A muchas personas les preocupa cumplir años. Sin embargo, esto debería verse como una celebración a la vida, y mucho más si se trata de años de servicios y de amor al prójimo.
Pocos sabrán quién es María Altagracia Pérez Pintado. Con ese nombre fue bautizada mi madre, un ser excepcional que, desde mi nacimiento y siempre, ha sido alguien muy especial para mí. De hablar pausado, menuda, perseverante, organizada, firme en lo que cree y capaz de mover montañas. Esa es Mary P. de Marranzini, como le conoce la mayoría.

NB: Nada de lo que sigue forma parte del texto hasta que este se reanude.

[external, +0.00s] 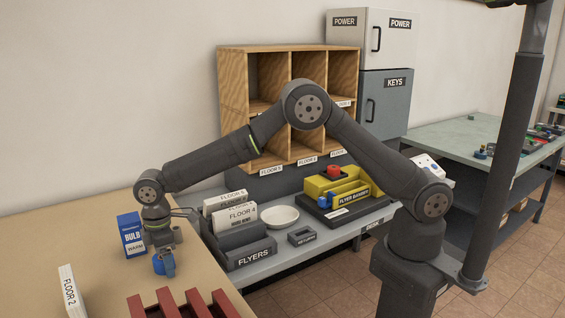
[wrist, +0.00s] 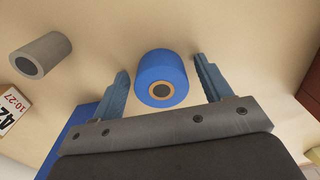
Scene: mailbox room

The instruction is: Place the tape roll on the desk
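The blue tape roll (wrist: 163,60) with a tan core shows in the wrist view on the beige desk (wrist: 225,30). My gripper (wrist: 161,68) is open, with one blue-grey finger on each side of the roll and a visible gap to both. In the external view my gripper (external: 165,263) is low over the tan desk (external: 100,220) at the left, pointing down. The roll and the fingers are both blue there and are hard to tell apart. Whether the roll touches the desk is hard to see in either view.
A blue bulb box (external: 132,235) stands close on the left of my gripper, and a grey cylinder (wrist: 42,54) is nearby. A FLOOR 2 card (external: 70,292) and a red rack (external: 185,305) are nearer the front. The flyers holder (external: 245,250) is on the lower table to the right.

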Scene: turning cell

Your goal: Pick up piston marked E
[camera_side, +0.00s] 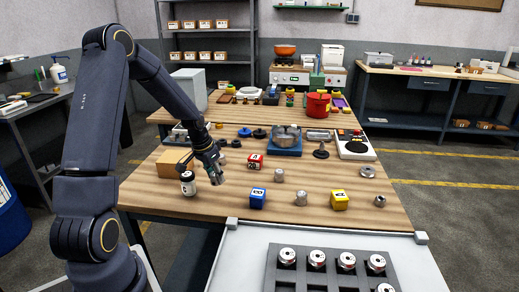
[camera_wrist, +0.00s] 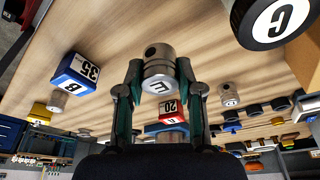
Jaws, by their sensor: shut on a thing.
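The piston marked E (camera_wrist: 159,66) is a silver cylinder with a dark side hole and a white face bearing the letter. In the wrist view it sits between the two fingers of my gripper (camera_wrist: 160,88), which is shut on it.
A blue box (camera_side: 258,199), red box (camera_side: 255,161) and yellow box (camera_side: 339,200) stand to the right, with loose pistons (camera_side: 301,198) between. A dark rack (camera_side: 331,279) at the front holds several pistons.

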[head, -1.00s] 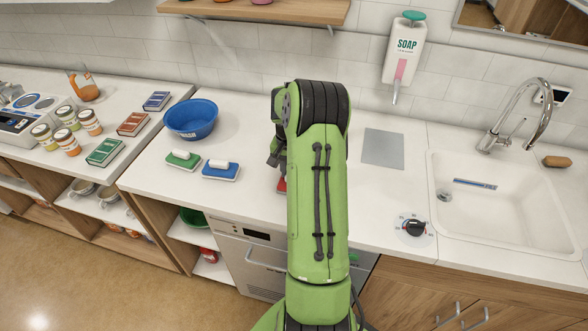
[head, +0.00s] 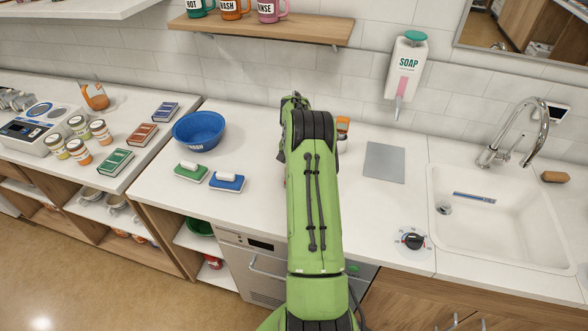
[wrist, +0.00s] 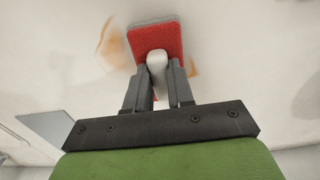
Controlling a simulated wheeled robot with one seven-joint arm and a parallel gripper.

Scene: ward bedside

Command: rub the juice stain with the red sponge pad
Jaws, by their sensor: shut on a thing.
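In the wrist view, my gripper (wrist: 158,78) is shut on the pale handle of the red sponge pad (wrist: 155,40). The pad has a red face and a grey edge. The juice stain (wrist: 107,40) shows as a brownish-orange mark left of the pad, with another part visible at its right. The pad overlaps the stain's middle in this view and hides it. I cannot tell whether the pad touches the white surface. In the head view, my arm hides the gripper, the pad and the stain.
A blue bowl (head: 199,130), a green pad (head: 190,172) and a blue pad (head: 227,181) stand left of my arm. An orange-topped container (head: 342,128) is close to its right. A grey plate (head: 384,162) and the sink (head: 500,220) lie further right.

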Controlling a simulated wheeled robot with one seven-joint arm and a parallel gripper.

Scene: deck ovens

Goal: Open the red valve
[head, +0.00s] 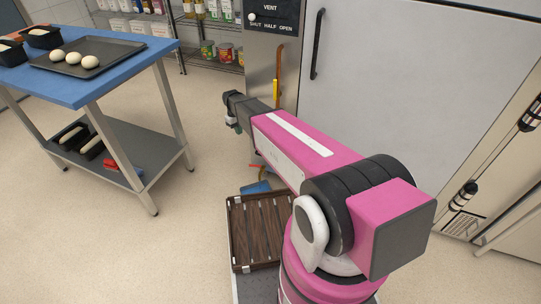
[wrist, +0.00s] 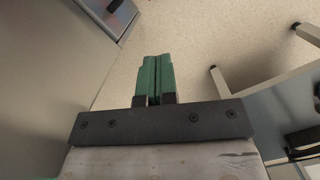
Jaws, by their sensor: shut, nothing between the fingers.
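I cannot make out a red valve in either view. An orange-brown pipe or strip (head: 278,65) with a yellow part (head: 275,90) runs down the grey cabinet side, and its lower end is hidden behind my arm. My gripper (wrist: 154,78) shows in the wrist view with its green fingers shut together, nothing between them, over bare floor. In the head view my gripper (head: 238,129) is small and partly hidden, in front of the cabinet and to the left of the pipe.
A vent panel (head: 272,14) has a white knob at the SHUT end. A large grey door (head: 400,90) is on the right. A blue-topped table (head: 120,82) stands left, with red items (head: 122,167) on its lower shelf. A slatted wooden crate (head: 255,232) is near my base. Floor between is clear.

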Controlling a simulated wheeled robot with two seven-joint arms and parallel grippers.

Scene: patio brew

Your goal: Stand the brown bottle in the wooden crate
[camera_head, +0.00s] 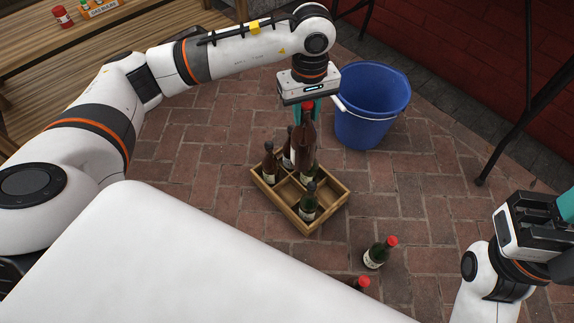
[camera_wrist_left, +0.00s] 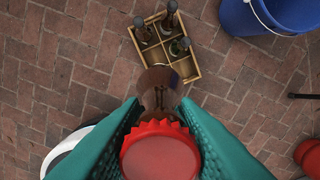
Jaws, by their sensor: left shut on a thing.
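My left gripper (camera_head: 306,101) is shut on the neck of the brown bottle (camera_head: 305,135), just below its red cap. The bottle hangs roughly upright over the wooden crate (camera_head: 281,207) on the brick floor; whether its base is inside a compartment cannot be told. In the left wrist view the red cap (camera_wrist_left: 160,150) sits between the teal fingers, and the bottle body overlaps the near edge of the crate (camera_wrist_left: 193,77). Several dark bottles stand in the crate, one at its front (camera_head: 309,204). My right gripper (camera_head: 548,214) is at the right edge, its fingers mostly cut off.
A blue bucket (camera_head: 372,112) stands behind and right of the crate. A green bottle with a red cap (camera_head: 376,254) is on the bricks in front right; another (camera_head: 361,284) is partly hidden by my body. A wooden slatted bench (camera_head: 130,35) is at the upper left.

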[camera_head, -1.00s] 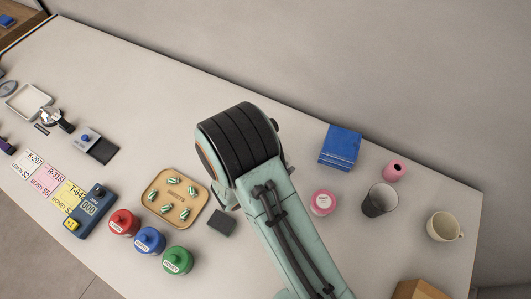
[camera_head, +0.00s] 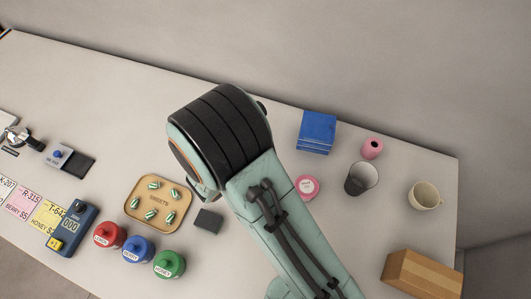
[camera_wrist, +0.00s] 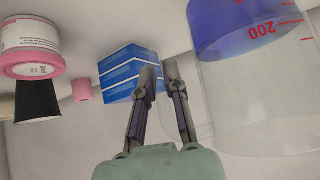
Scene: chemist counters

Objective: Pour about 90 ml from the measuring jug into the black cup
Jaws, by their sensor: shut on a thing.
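The clear measuring jug (camera_wrist: 250,105) with red marks and blue liquid (camera_wrist: 225,30) fills the right of the wrist view, which shows the scene upside down. The liquid surface lies a little past the 200 mark. My gripper (camera_wrist: 161,68) is closed beside the jug; its clear handle is hard to make out between the fingers. The jug is hidden behind my arm in the head view. The black cup (camera_head: 359,182) stands upright at the right of the counter, well apart from my gripper. It also shows at the wrist view's left (camera_wrist: 38,102).
Near the cup are a pink-lidded tub (camera_head: 307,187), blue boxes (camera_head: 317,133), a pink roll (camera_head: 372,148), a cream mug (camera_head: 424,195) and a wooden block (camera_head: 422,275). A sweets tray (camera_head: 134,213) and coloured jars (camera_head: 137,250) stand left of my arm.

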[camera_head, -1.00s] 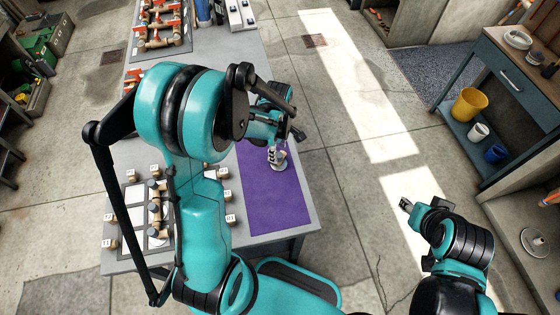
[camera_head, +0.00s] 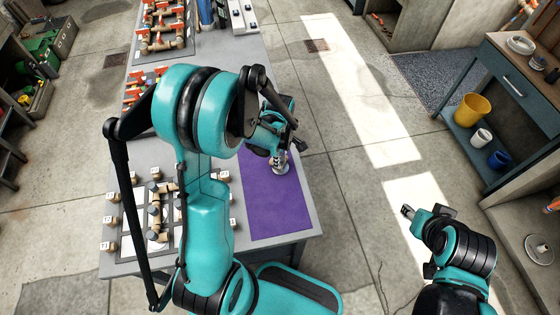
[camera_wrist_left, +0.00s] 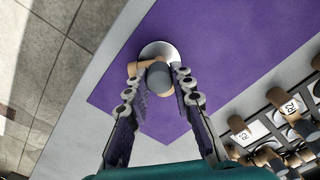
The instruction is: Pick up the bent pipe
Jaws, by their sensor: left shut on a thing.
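The bent pipe (camera_wrist_left: 155,73) is a short tan elbow with a grey end, seen in the left wrist view. It sits over a pale round disc (camera_wrist_left: 159,47) on the purple mat (camera_wrist_left: 235,45). My left gripper (camera_wrist_left: 156,80) is shut on the pipe, one finger on each side. In the head view my left gripper (camera_head: 279,157) points down at the mat, near the table's right side; the pipe is mostly hidden there. My right gripper (camera_head: 407,211) is over the floor right of the table, away from the pipe; its jaw opening is unclear.
Several tan fittings and labelled blocks (camera_head: 155,205) lie on the grey table (camera_head: 284,238) left of the mat. Red-and-tan pipe assemblies (camera_head: 160,30) stand at its far end. A workbench (camera_head: 510,75) with buckets is at the right. Floor between is clear.

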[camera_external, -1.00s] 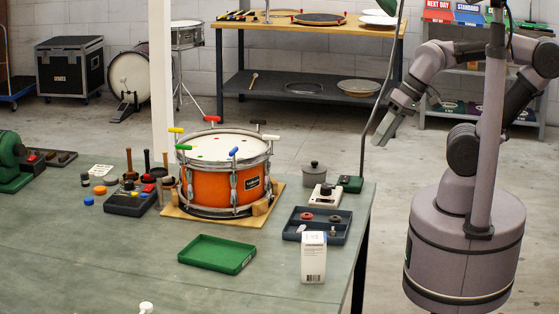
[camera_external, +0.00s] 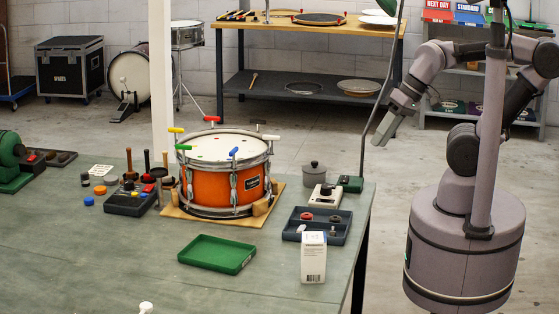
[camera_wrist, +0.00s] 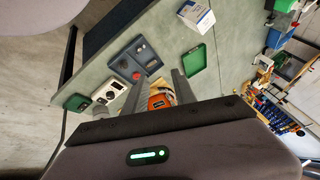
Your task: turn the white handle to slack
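The drum (camera_external: 212,186) has an orange shell and a pale head, and stands on a wooden board on the bench. Coloured T-shaped handles stand around its rim. The white handle (camera_external: 271,137) is at the rim's right side, with the black handle (camera_external: 258,122) behind it and the blue handle (camera_external: 233,151) in front. My gripper (camera_external: 381,139) hangs in the air to the right of the drum, beyond the bench edge, well apart from the handle. In the wrist view its two fingers (camera_wrist: 160,76) are apart with nothing between them; part of the orange drum (camera_wrist: 158,102) shows beyond. I cannot make out the white handle there.
On the bench (camera_external: 120,262) are a green tray (camera_external: 218,254), a white box (camera_external: 313,258), a dark blue parts tray (camera_external: 345,231), a white device (camera_external: 326,197) and a grey pot (camera_external: 313,174). A thin post rises near the bench's right edge. The floor between bench and arm is clear.

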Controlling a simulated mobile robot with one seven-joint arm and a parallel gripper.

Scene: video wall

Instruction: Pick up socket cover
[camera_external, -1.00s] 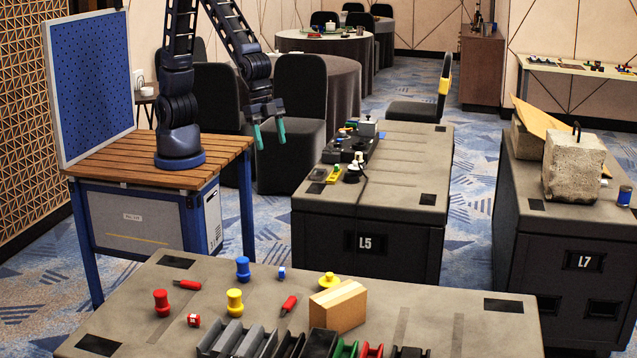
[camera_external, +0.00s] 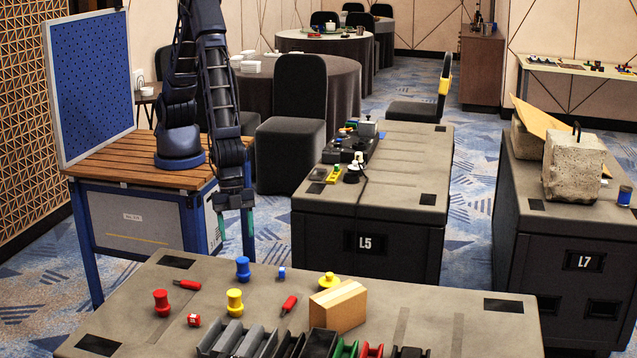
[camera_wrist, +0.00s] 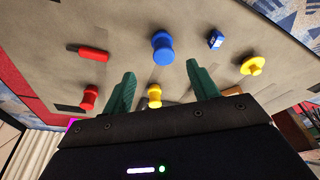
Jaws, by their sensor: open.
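No piece is labelled as the socket cover, and I cannot tell which it is. Candidates on the near bench are a low yellow flanged piece (camera_external: 328,281), a blue knob-shaped piece (camera_external: 243,269), a yellow one (camera_external: 235,302) and a red one (camera_external: 161,302). A small blue block (camera_external: 282,273) lies between the blue knob and the flanged piece. My gripper (camera_external: 236,230) is open and empty, pointing down above the bench's far edge. In the wrist view, the blue knob (camera_wrist: 162,48) shows between and beyond the fingertips (camera_wrist: 160,70); the flanged piece (camera_wrist: 253,65) is to the right.
A cardboard-coloured block (camera_external: 338,306) stands behind a row of coloured bins (camera_external: 240,340) at the front. Red-handled tools (camera_external: 187,285) and a small red block (camera_external: 194,320) lie nearby. The bench's right side is mostly clear. Bench L5 (camera_external: 390,190) stands farther back.

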Es hija de un inmigrante español que huyó de las grandes carencias sufridas por su familia en esa España pobre de entonces. Celso Pérez era un hombre brillante, de poco hablar. De él, María Altagracia heredó la inteligencia y la persistencia. Se casó con Carmen Pintado, hija también de españoles y se radicaron en Yauco, pequeño pueblo de Puerto Rico que hoy apenas tiene cuarenta y dos mil habitantes y situado a orillas del río del mismo nombre. Allí se asentó inicialmente mi abuelo.
En ese lugar Celso Pérez conoció a mi abuela y poco tiempo después, ya casado con Carmelita, como la llamaban sus hermanos, decidieron emigrar a República Dominicana, vía San Pedro de Macorís, buscando mejor suerte, ya que la situación económica de República Dominicana era mejor como país que la de la Isla del Encanto.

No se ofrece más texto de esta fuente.